# Short exercise:
Look below and pull out each line with the word "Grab".

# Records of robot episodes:
begin

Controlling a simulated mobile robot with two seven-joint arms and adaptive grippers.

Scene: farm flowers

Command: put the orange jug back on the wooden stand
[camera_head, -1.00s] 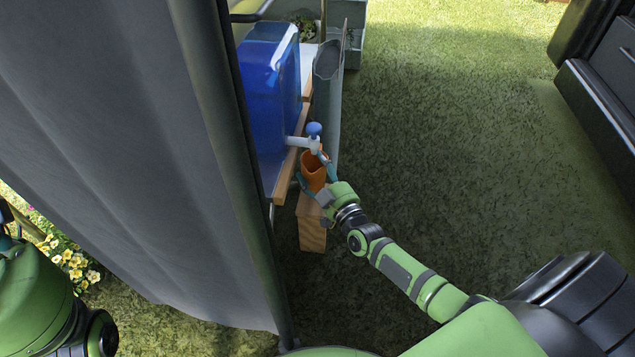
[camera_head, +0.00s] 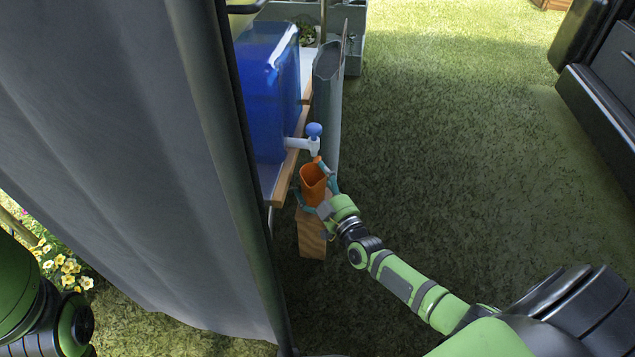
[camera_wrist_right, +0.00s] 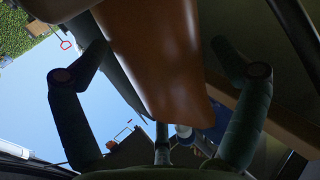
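The orange jug (camera_head: 312,187) is just below the white tap with a blue knob (camera_head: 314,140), its open top facing up. My right gripper (camera_head: 318,194) has its fingers on both sides of the jug. In the right wrist view the jug (camera_wrist_right: 160,62) fills the space between the two fingers (camera_wrist_right: 160,55). The wooden stand (camera_head: 312,240) is directly under the jug and gripper, its top partly hidden by them. I cannot tell whether the jug's base touches it. My left gripper is out of view; only part of the left arm shows at lower left.
A blue water container (camera_head: 268,95) sits on a wooden shelf (camera_head: 285,175) left of the jug. A grey panel (camera_head: 328,100) stands just behind. A grey curtain (camera_head: 120,150) hangs close on the left. Open grass (camera_head: 450,150) lies to the right.

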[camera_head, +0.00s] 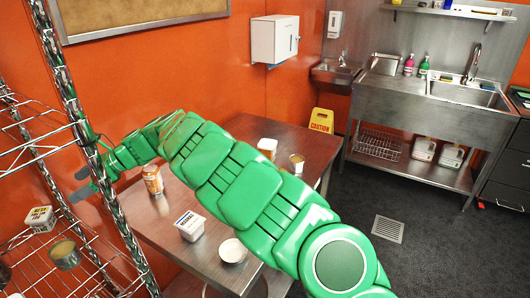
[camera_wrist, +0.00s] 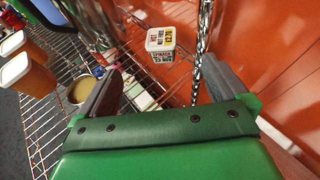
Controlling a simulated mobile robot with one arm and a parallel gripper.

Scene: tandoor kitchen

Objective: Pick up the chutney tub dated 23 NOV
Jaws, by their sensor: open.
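My gripper (camera_head: 80,183) is open and empty, reaching in past the rack post. In the wrist view the tub lies beyond the gap between my fingers (camera_wrist: 160,80), apart from both. A white tub with a blue-and-white label (camera_head: 189,226) stands on the steel table; its date is not readable.
The chrome rack post (camera_head: 110,200) stands close to my gripper; in the wrist view the post (camera_wrist: 204,45) is right of the tub. A round tin (camera_head: 66,254) sits on the shelf near the tub. A steel table (camera_head: 160,238) holds cans and tubs below my arm.

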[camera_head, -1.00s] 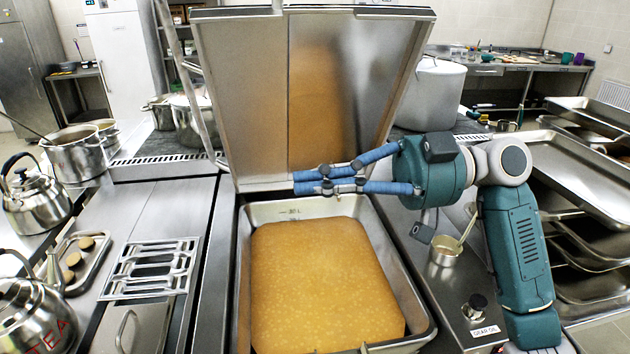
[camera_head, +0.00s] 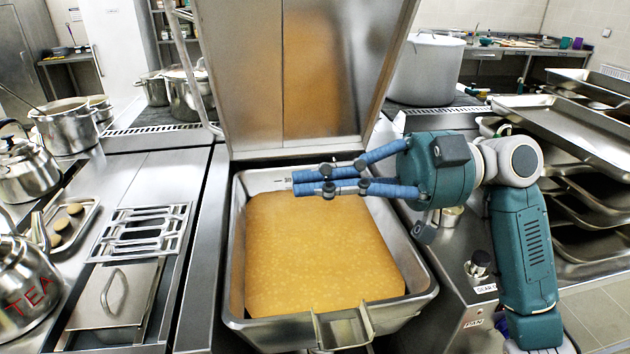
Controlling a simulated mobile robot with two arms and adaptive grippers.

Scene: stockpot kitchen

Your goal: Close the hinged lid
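The hinged lid (camera_head: 335,70) is a large steel panel standing open, nearly upright, at the back of the deep rectangular pan (camera_head: 238,290). Its top edge is out of the picture. The pan holds yellow-brown liquid (camera_head: 320,260). My right gripper (camera_head: 296,182) comes in from the right over the back part of the pan, with its blue fingers pointing left. The fingers lie a little apart with nothing seen between them, below and in front of the lid's lower edge. My left gripper is not in view.
Steel trays (camera_head: 570,135) are stacked at the right. A large pot (camera_head: 425,70) stands behind the right arm. Kettles (camera_head: 25,280), a small tray of round items (camera_head: 70,225) and a grate (camera_head: 142,232) are at the left. A spout (camera_head: 343,325) juts from the pan's front.

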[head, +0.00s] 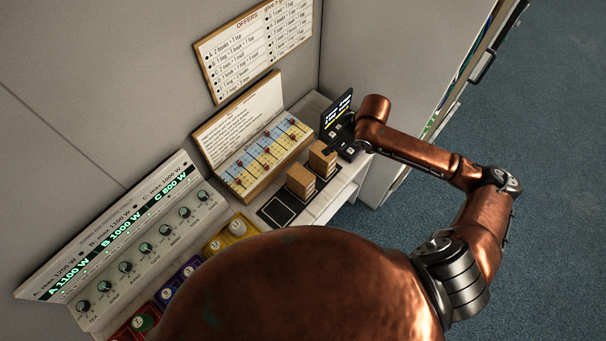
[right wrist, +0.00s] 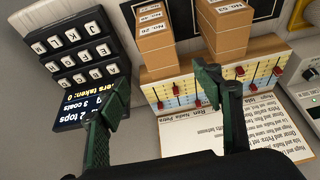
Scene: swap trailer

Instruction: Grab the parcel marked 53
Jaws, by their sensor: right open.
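The parcels are brown boxes in two stacks. In the right wrist view, the stack at the upper right carries a label that seems to read No 53 on its parcel (right wrist: 228,20); its top is cut by the frame edge. In the head view that stack (head: 300,182) is the one farther from the keypad. The other stack (head: 321,160) has a label reading No 26 in the right wrist view (right wrist: 156,45). My right gripper (right wrist: 165,88) is open and empty, with its green fingers apart in front of the stacks. My left gripper is not in view.
A black keypad with a lit display (right wrist: 75,60) stands beside the No 26 stack. A slider board (head: 266,150) lies behind the stacks, with an offers sign (head: 255,45) above. A knob panel (head: 130,250) and coloured trays (head: 190,268) are at the left.

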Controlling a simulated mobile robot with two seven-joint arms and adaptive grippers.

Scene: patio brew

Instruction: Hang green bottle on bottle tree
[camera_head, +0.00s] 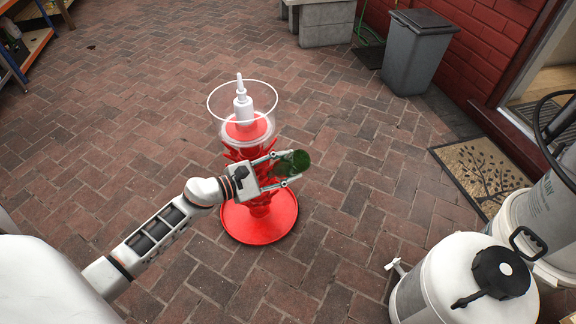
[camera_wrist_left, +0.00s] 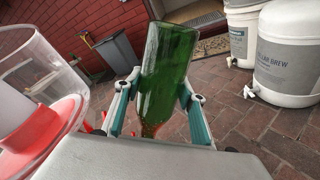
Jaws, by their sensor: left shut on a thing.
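The green bottle (camera_wrist_left: 166,75) is between the fingers of my left gripper (camera_head: 287,168), which is shut on it. In the left wrist view its wide base end points up and its lower end is hidden behind my gripper (camera_wrist_left: 158,112). The red bottle tree (camera_head: 272,217) stands on the brick floor, with a round base and several short branches. A clear bowl with a white pump bottle (camera_head: 243,107) sits on its top. My left gripper is in front of the tree's branches in the head view. Whether the bottle touches a branch cannot be told. My right gripper is not in view.
White brew vessels (camera_head: 463,282) stand at the lower right. A grey bin (camera_head: 417,55) is by the red wall, and a doormat (camera_head: 481,174) lies at the doorway. Brick floor left of the tree is clear.

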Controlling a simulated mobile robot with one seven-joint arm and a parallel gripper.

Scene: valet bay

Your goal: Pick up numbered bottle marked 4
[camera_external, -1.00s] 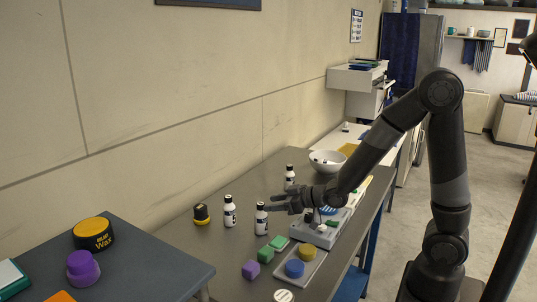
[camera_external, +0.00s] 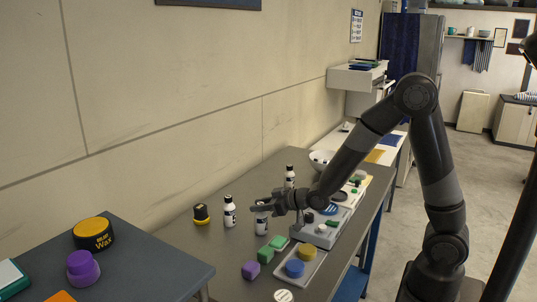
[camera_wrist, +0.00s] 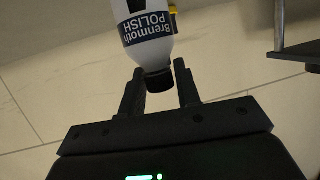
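Three white bottles with black caps and dark labels stand upright on the grey table: a left one (camera_external: 229,213), a front one (camera_external: 262,222) and a back one (camera_external: 290,178). No number is readable on any of them. My gripper (camera_external: 260,207) is at the top of the front bottle, partly hiding its cap. In the wrist view a bottle labelled "Brenmoth POLISH" (camera_wrist: 147,32) shows upside down, with its dark cap between my two fingers (camera_wrist: 159,68). The fingers are apart, with a small gap showing beside the cap on the right.
A yellow-and-black jar (camera_external: 201,214) stands left of the bottles. Green and purple blocks (camera_external: 251,270) and a tray (camera_external: 315,262) with blue and yellow pieces lie in front. A grey case (camera_external: 322,236) is to the right, a white bowl (camera_external: 319,157) behind.

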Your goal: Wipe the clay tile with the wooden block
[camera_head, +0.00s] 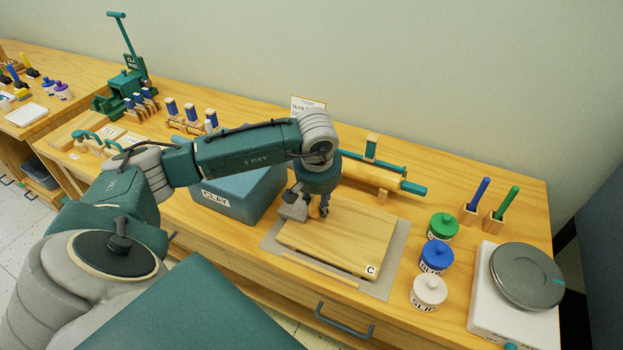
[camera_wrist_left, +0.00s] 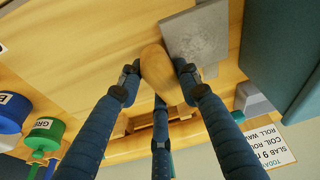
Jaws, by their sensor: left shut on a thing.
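My left gripper (camera_head: 316,206) is at the left end of a wooden board (camera_head: 345,235), low over it. In the left wrist view its dark fingers (camera_wrist_left: 155,85) are shut on a light wooden block (camera_wrist_left: 158,68) with a rounded end. A grey square tile (camera_wrist_left: 197,33) that looks like the clay tile is right beside the block; in the head view it shows as a small grey piece (camera_head: 293,207). I cannot tell whether block and tile touch. The fingers hide part of the block. My right gripper is not in view.
The board lies on a grey mat (camera_head: 397,255). A teal CLAY box (camera_head: 235,195) stands left, a rolling pin (camera_head: 370,173) behind. Green (camera_head: 442,227), blue (camera_head: 436,257) and white (camera_head: 429,292) jars and a scale-like device (camera_head: 525,275) stand right. The board's middle is clear.

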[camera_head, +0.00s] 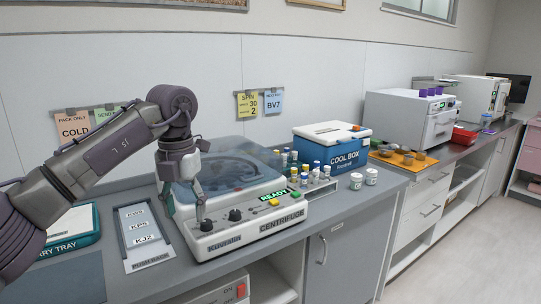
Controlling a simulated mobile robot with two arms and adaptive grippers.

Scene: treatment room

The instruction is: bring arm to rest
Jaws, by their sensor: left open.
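My left arm comes in from the left, and its gripper (183,207) points down at the left front of the centrifuge (268,217). The gripper is open and nothing shows between its fingers. One finger appears in front of the centrifuge's control panel; I cannot tell whether it touches. The centrifuge has a clear lid, dark knobs and a green "READY" label. My right gripper is not in view.
A blue cool box (332,150) stands behind. A labelled tray (142,236) and a teal-edged tray (85,228) lie at the left. The counter's front right is clear.

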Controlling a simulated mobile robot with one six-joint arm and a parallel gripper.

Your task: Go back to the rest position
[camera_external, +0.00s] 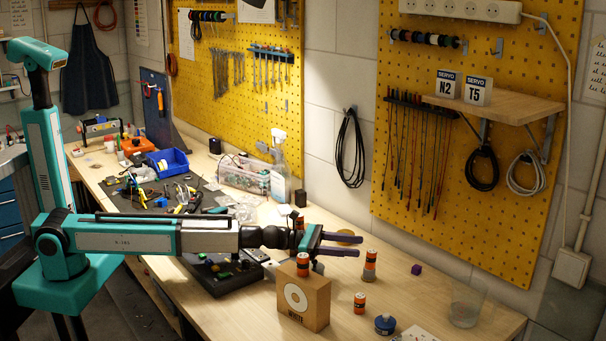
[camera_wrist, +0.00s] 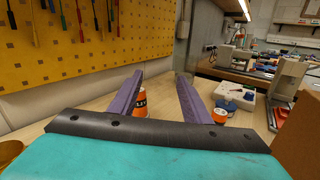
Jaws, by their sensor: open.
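My gripper (camera_external: 341,244) reaches out level to the right over the wooden bench in the external view. Its two purple fingers are apart with nothing between them. In the wrist view my gripper (camera_wrist: 156,85) is open too, with bench and wall beyond the fingertips. The fingers are just above and behind a cardboard box (camera_external: 304,304) with an orange-and-black battery (camera_external: 303,264) on top. A further battery (camera_external: 360,303) stands on the bench.
A blue round container (camera_external: 385,324), a clear cup (camera_external: 467,303) and a purple cube (camera_external: 416,270) are on the bench at right. A dark tray (camera_external: 228,275) lies under my forearm. A wooden shelf (camera_external: 517,105) sticks out from the yellow pegboard.

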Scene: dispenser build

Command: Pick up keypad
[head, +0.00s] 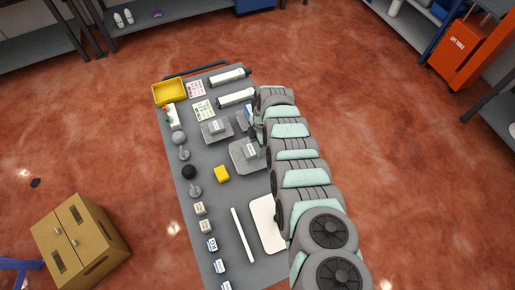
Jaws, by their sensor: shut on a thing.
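My gripper (253,129) is at the right side of the grey cart, beside the grey square plates, and my arm covers much of it from above. It is shut on a small item, which I take to be the keypad; the arm and fingers hide most of it. A small white and blue piece (248,111) shows just beyond the fingers, and I cannot tell whether it is part of the held item.

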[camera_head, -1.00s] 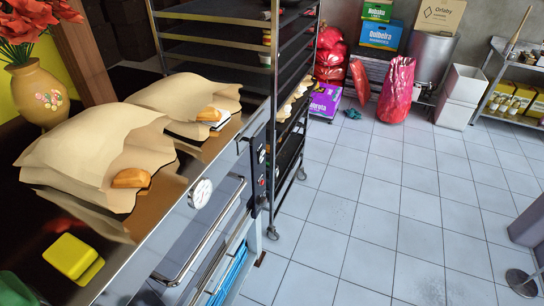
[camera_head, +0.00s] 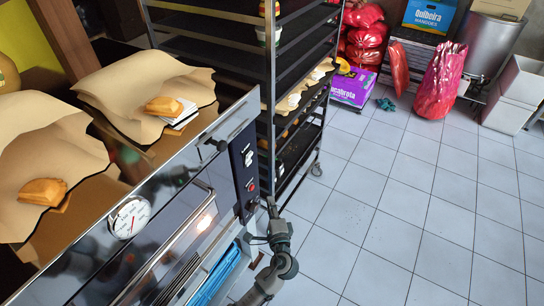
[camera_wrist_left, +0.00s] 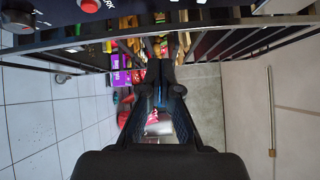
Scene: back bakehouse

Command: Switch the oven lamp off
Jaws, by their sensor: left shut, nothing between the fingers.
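The steel oven (camera_head: 185,175) fills the left of the head view. Its dark control panel (camera_head: 239,160) at the right end carries small switches and a red button (camera_head: 251,189). A warm bright spot (camera_head: 205,222) shows at the oven door glass. My left gripper (camera_head: 271,203) is shut and empty, just right of the panel's lower end and apparently apart from it. In the left wrist view, my left gripper (camera_wrist_left: 160,68) points ahead, with the red button (camera_wrist_left: 90,5) at the top left edge. Which switch is the lamp's I cannot tell. My right gripper is out of view.
A round dial (camera_head: 130,217) and a door handle sit on the oven front. Bread on brown paper (camera_head: 150,90) lies on top. A wheeled tray rack (camera_head: 300,90) stands close behind the panel. Tiled floor (camera_head: 390,220) is clear to the right.

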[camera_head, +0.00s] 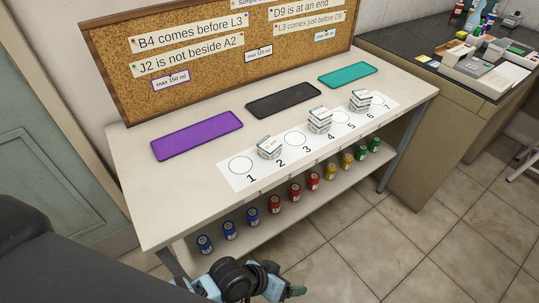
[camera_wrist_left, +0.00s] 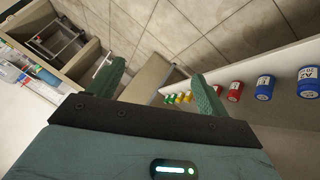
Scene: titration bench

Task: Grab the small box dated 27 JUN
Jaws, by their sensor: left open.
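Small white boxes stand on the numbered strip (camera_head: 262,168) on the bench top. One lower box (camera_head: 269,147) is at 2, a taller stack (camera_head: 319,121) is at 4, and another stack (camera_head: 360,101) is at 6. Their printing is too small to read, so I cannot tell which is dated 27 JUN. My left gripper (camera_head: 283,286) is low in front of the bench, apart from the boxes. In the left wrist view its green fingers (camera_wrist_left: 160,88) are spread with nothing between them. The boxes do not show in that view. My right gripper is not in view.
Purple (camera_head: 197,135), black (camera_head: 284,99) and teal (camera_head: 348,74) mats lie behind the strip. Blue, red, yellow and green jars stand on the lower shelf (camera_head: 265,231). A corkboard (camera_head: 205,50) with notes stands behind. A dark-topped counter (camera_head: 420,55) is at right.

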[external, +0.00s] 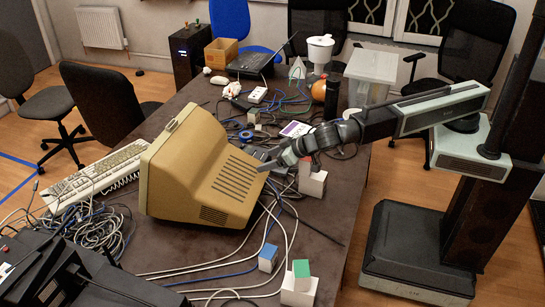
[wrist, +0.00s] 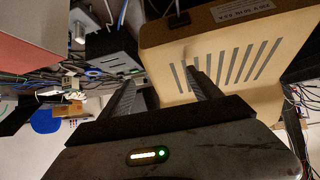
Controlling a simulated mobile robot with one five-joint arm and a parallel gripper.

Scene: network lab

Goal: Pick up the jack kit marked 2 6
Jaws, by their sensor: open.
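No marking 2 6 can be read in either view, so I cannot tell which object is the jack kit. Candidates in the external view are a white box with a purple label (external: 296,129), a blue-and-white cube (external: 268,257) and a green-and-white cube (external: 301,273) on a white block (external: 298,294). My gripper (external: 270,163) is open and empty, just right of the beige monitor (external: 205,170) and above the table. In the wrist view the open fingers (wrist: 160,80) point toward the monitor's vented casing (wrist: 235,55) and a dark box with ports (wrist: 113,52).
Another white block (external: 314,184) stands under my wrist. Loose cables cover much of the table (external: 340,205). A reddish surface (wrist: 40,35) fills the wrist view's upper left.

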end

# Output for this exercise:
Instruction: Grab the parcel marked 53
Task: Grab the small box dated 27 JUN

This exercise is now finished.